CERN retention basin
An example of CERN’s water management strategy is the construction in 2020 of a retention basin near the Prévessin site. The basin will retain and, under certain conditions, regulate water from rainfall flowing off the Prévessin site into the Lion in order to retain incidental pollutants. (Image: CERN)


"I believe CERN should become a role model for an environmentally aware scientific laboratory."
  – Fabiola Gianotti, Director-General of CERN


Diagram of the 11 environmental domains at CERN
CERN follows up on 11 environmental domains to mitigate and limit the impact of our activities on the environment.

Over the decades, CERN has become a byword for excellence in research, establishing itself as a model for scientific collaboration across borders, technological innovation, training and education.

Today, environmental responsibility joins this list.

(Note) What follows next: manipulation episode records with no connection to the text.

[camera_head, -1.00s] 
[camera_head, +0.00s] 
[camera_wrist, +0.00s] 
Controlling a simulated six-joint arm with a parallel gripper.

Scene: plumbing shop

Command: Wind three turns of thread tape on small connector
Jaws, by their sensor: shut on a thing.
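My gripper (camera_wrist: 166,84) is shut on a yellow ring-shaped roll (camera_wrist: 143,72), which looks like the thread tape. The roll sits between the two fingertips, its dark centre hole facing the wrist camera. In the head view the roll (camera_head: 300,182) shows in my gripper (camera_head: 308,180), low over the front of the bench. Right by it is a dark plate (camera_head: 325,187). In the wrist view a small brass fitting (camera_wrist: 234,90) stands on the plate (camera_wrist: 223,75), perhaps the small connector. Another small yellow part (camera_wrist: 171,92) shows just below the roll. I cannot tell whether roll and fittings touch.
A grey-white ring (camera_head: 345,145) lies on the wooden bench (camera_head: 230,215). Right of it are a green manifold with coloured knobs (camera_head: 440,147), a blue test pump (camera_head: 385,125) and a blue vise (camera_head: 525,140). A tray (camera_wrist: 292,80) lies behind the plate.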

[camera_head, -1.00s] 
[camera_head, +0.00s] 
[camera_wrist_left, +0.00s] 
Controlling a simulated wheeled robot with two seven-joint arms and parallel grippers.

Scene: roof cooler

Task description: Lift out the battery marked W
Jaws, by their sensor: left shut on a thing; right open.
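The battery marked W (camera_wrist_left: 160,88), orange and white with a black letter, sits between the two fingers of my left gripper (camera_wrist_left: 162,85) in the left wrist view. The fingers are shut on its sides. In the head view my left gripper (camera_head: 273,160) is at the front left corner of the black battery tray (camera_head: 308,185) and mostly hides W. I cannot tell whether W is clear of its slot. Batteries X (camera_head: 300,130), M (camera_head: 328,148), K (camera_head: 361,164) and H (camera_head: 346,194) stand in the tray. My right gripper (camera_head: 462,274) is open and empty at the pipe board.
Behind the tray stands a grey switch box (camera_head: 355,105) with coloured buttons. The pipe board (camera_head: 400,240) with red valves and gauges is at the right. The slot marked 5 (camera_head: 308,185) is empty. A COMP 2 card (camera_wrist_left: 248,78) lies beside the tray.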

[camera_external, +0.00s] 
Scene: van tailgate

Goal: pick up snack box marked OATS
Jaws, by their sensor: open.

Good environmental stewardship stands prominently among the Management’s objectives and is embedded in every corner of the Organization, with a strategic, proactive approach across the Laboratory and among CERN’s worldwide scientific community.

Contributing to the achievement of several of the environment-related UN Sustainable Development Goals (SDGs) is a natural continuum in this context, for example by improving our performance, forging partnerships with others and developing innovative solutions using CERN technologies.

Driven by this commitment to environmentally responsible research, CERN has implemented many initiatives over the years that have helped to reduce the impact of its activities on the environment. This page provides more information on these activities across different thematic areas.

CERN is fully committed to environmental protection and transparent reporting. CERN's public environment reports set out reporting frameworks, setting and monitoring concrete goals for constant improvement.


CERN and the environment (Video: CERN)


In Brief

During the period covered by the latest environment report, 2021-2022, CERN saw the completion of the second long shutdown and the restart of the accelerator complex (Run 3) with a view to reaching the new collision energy of 13.6 TeV at the Large Hadron Collider (LHC). In some domains environmental indicators may be very different during shutdown years compared to operation years, so they are shown for both years to highlight this, where relevant.



1215 GWh

In 2021 and 2022, CERN consumed 991 and 1215 GWh of electricity and 67 and 51 GWh of energy generated from fossil fuels respectively.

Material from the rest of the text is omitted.